### EXERCISE DESCRIPTION
Retype the material word for word.
-- Start PROVIDED MATERIAL --
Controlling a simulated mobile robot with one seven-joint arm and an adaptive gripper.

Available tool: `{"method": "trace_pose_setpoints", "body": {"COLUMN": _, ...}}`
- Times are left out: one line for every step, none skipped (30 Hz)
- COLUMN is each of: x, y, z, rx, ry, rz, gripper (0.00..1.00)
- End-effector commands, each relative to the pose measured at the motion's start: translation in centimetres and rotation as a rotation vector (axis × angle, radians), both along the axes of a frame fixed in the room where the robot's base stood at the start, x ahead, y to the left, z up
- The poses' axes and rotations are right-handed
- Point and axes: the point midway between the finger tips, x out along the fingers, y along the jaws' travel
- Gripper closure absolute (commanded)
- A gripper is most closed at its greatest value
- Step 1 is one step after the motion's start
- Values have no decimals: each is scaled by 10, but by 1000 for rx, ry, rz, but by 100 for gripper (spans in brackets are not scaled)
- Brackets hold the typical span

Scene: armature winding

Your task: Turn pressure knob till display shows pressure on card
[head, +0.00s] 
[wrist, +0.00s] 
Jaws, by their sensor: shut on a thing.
-- End PROVIDED MATERIAL --
### RESULT OF THE EXERCISE
Controlling a simulated mobile robot with one seven-joint arm and an adaptive gripper.

Available tool: `{"method": "trace_pose_setpoints", "body": {"COLUMN": _, ...}}`
- Times are left out: one line for every step, none skipped (30 Hz)
- COLUMN is each of: x, y, z, rx, ry, rz, gripper (0.00..1.00)
- End-effector commands, each relative to the pose measured at the motion's start: translation in centimetres and rotation as a rotation vector (axis × angle, radians), both along the axes of a frame fixed in the room where the robot's base stood at the start, x ahead, y to the left, z up
- The poses' axes and rotations are right-handed
- Point and axes: the point midway between the finger tips, x out along the fingers, y along the jaws' travel
- Gripper closure absolute (commanded)
- A gripper is most closed at its greatest value
- Step 1 is one step after the motion's start
- Values have no decimals: each is scaled by 10, but by 1000 for rx, ry, rz, but by 100 for gripper (spans in brackets are not scaled)
- Brackets hold the typical span

Scene: armature winding

Your task: Turn pressure knob till display shows pressure on card
[head, +0.00s] 
[wrist, +0.00s] 
Jaws, by their sensor: shut on a thing.

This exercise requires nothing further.